Here is the commit where it happened

https://github.com/systemd/systemd/commit/97e5530cf2076a2b4f...


I just checked a few Debian stretch boxes that I setup, and "KillUserProcesses=no" is set on them all. And until a few minutes ago, I didn't even know to check.

So how can it be the default?


If you comment out that line it'll be on by default - Debian fixed it for you with their own default configuration file, because 99% of their users would only be annoyed by it.

This is why we have distro vendors, to build a system that works in the real world with software from developers with opinions that... differ to say the least.


Debian maintainers make many improvements to upstream and only rarely mess up (ssh key generation).


> So you were always able to change the config to restore the previous behavior from the moment the default turned it on.

No, you were not.

The thing that people are missing here is that neither of the systemd-logind behaviours, with KillUserProcesses=yes or KillUserProcesses=no, is the long-standing behaviour of kernel login sessions all of the way back to 7th Edition that nohup, tmux, screen, emacs --daemon, mosh-server, deluged, and more all interoperate with.

The behaviour of kernel login sessions is that end of login session is a HUP signal to the session leader, and that termination of the entire TTY login service (such as at system shutdown) is a TERM signal to everything followed by a KILL signal to everything then remaining.

The systemd-logind session behaviour with KillUserProcesses=no is no signals at all at the end of the login session, and at termination of the TTY login service both HUP and TERM signals together then KILL signals, to everything.

The systemd-logind session behaviour with KillUserProcesses=yes is both HUP and TERM signals together then KILL signals, to everything, both at login session termination and at TTY login service stop.

As I pointed out years ago, the fix is to make systemd-logind use KillUnit at hangup and StopUnit at service termination, actually providing the conventional behaviour which it currently does not in any mode and addressing the original problems (with some background GNOME utilities in a login session that were never being sent a HUP signal at logout and would have exited had they been) that motivated this whole mechanism in the first place.

* https://news.ycombinator.com/item?id=12335128

* https://bugs.debian.org/cgi-bin/bugreport.cgi?bug=825394#221

* https://news.ycombinator.com/item?id=11798604


I meant SIGHUP. Edited.


Eleven years earlier when SMF was added to what would eventually be Solaris 10, we had this same problem. Some of us had to drop everything to fix "bugs" in cron, sshd, ... introduced by SMF.

Systemd is basically SMF, done poorly, because NIH.


I agree that on Linux-based systems, SIGHUP is a reasonable mechanism for killing processes when a user closes an ssh session, and that ignoring SIGHUP is a reasonable way to avoid getting terminated.

I disagree that POSIX says that processes should expect a SIGHUP when a user logs out (SIGHUP means the controlling terminal was closed).
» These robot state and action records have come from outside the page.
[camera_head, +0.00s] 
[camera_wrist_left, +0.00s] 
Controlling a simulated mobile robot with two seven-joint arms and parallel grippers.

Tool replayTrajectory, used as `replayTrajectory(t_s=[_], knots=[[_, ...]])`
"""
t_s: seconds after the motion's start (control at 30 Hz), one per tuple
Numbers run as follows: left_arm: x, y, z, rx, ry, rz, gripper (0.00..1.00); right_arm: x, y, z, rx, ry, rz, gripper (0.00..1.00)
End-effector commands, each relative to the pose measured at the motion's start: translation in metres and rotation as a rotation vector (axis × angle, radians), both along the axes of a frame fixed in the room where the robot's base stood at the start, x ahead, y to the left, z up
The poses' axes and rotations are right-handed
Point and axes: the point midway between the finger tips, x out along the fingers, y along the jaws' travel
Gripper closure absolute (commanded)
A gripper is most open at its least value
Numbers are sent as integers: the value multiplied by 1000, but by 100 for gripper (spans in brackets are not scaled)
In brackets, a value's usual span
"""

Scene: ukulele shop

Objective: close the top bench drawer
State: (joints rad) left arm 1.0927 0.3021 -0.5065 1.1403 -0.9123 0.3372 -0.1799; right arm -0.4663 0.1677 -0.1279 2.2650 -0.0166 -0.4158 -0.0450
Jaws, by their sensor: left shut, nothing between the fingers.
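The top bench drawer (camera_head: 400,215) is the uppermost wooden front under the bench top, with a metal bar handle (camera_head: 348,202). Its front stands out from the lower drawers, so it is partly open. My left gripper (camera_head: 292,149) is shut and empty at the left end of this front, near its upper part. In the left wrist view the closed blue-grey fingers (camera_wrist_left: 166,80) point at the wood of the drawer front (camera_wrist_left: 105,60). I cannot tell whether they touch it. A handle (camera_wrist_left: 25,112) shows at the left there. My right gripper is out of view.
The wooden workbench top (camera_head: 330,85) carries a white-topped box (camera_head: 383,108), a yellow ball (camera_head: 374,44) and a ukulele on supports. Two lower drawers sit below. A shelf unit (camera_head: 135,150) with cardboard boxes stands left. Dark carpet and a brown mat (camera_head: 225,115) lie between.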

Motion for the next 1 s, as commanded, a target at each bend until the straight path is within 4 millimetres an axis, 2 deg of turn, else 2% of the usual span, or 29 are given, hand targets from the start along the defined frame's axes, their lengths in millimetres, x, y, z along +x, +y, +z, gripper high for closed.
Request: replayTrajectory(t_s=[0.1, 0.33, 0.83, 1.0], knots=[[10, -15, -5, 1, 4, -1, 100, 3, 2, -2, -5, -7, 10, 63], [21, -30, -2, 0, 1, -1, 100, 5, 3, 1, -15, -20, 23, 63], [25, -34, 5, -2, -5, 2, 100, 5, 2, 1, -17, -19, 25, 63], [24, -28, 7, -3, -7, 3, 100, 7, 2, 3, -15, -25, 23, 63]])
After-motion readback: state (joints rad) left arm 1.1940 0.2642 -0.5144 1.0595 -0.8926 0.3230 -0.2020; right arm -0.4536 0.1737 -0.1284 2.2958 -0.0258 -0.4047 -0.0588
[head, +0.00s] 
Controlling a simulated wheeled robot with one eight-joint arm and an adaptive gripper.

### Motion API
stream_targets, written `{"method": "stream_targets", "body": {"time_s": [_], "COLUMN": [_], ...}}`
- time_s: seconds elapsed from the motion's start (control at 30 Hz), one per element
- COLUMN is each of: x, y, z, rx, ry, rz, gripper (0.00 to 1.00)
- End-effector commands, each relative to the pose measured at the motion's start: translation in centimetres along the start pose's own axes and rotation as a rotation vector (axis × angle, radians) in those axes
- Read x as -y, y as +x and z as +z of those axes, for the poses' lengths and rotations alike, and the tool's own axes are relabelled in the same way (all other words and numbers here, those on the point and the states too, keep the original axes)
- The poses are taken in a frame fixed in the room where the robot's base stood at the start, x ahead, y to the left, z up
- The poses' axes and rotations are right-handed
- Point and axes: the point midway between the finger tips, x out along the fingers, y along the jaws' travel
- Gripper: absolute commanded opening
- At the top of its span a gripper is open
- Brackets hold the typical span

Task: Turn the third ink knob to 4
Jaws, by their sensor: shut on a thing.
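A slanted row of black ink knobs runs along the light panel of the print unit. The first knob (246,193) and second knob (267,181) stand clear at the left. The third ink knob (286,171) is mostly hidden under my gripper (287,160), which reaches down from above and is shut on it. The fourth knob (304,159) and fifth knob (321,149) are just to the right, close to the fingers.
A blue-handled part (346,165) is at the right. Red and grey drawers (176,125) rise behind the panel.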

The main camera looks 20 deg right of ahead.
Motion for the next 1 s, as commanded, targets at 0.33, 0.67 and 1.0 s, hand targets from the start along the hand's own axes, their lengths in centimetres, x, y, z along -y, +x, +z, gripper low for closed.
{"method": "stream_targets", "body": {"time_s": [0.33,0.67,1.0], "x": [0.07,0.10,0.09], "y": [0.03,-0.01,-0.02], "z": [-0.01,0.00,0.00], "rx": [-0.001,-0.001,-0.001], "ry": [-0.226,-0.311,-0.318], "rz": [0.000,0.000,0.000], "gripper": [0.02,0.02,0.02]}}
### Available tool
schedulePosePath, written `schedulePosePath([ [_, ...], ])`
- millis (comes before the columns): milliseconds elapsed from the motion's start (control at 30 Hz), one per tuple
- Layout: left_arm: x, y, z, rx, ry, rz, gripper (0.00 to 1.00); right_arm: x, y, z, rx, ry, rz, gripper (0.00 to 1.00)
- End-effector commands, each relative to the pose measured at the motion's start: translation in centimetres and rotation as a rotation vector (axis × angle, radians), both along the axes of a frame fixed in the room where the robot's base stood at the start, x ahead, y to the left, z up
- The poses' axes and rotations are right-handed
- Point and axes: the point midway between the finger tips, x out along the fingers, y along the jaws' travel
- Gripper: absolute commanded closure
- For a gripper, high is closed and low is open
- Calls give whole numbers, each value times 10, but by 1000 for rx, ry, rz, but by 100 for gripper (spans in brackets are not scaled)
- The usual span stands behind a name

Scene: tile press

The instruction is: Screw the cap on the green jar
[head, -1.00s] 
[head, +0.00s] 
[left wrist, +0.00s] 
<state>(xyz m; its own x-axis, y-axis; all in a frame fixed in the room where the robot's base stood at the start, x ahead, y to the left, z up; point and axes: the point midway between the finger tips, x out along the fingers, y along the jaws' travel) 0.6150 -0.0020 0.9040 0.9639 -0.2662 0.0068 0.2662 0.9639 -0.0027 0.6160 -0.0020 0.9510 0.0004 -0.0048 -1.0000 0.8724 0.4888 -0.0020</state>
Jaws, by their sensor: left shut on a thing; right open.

I am not at all a POSIX expert, so please correct me if I misunderstand, but afaict POSIX explicitly does not specify what happens to the controlling terminal when a user logs out (http://pubs.opengroup.org/onlinepubs/9699919799/xrat/V4_xbd_...):

> POSIX.1 does not specify how controlling terminal access is affected by a user logging out (that is, by a controlling process terminating). 4.2 BSD uses the vhangup() function to prevent any access to the controlling terminal through file descriptors opened prior to logout. System V does not prevent controlling terminal access through file descriptors opened prior to logout (except for the case of the special file, /dev/tty). Some implementations choose to make processes immune from job control after logout (that is, such processes are always treated as if in the foreground); other implementations continue to enforce foreground/background checks after logout. Therefore, a Conforming POSIX.1 Application should not attempt to access the controlling terminal after logout since such access is unreliable. If an implementation chooses to deny access to a controlling terminal after its controlling process exits, POSIX.1 requires a certain type of behavior (see Controlling Terminal ).


Is there a daemonization API as such? I think there was only the "way of doing" shown in man 7 daemon.


The systemd people have their own version of that manual page.

* https://freedesktop.org/software/systemd/man/daemon.html

IBM was explaining what to do back in 1995.

* http://jdebp.eu./FGA/unix-daemon-design-mistakes-to-avoid.ht...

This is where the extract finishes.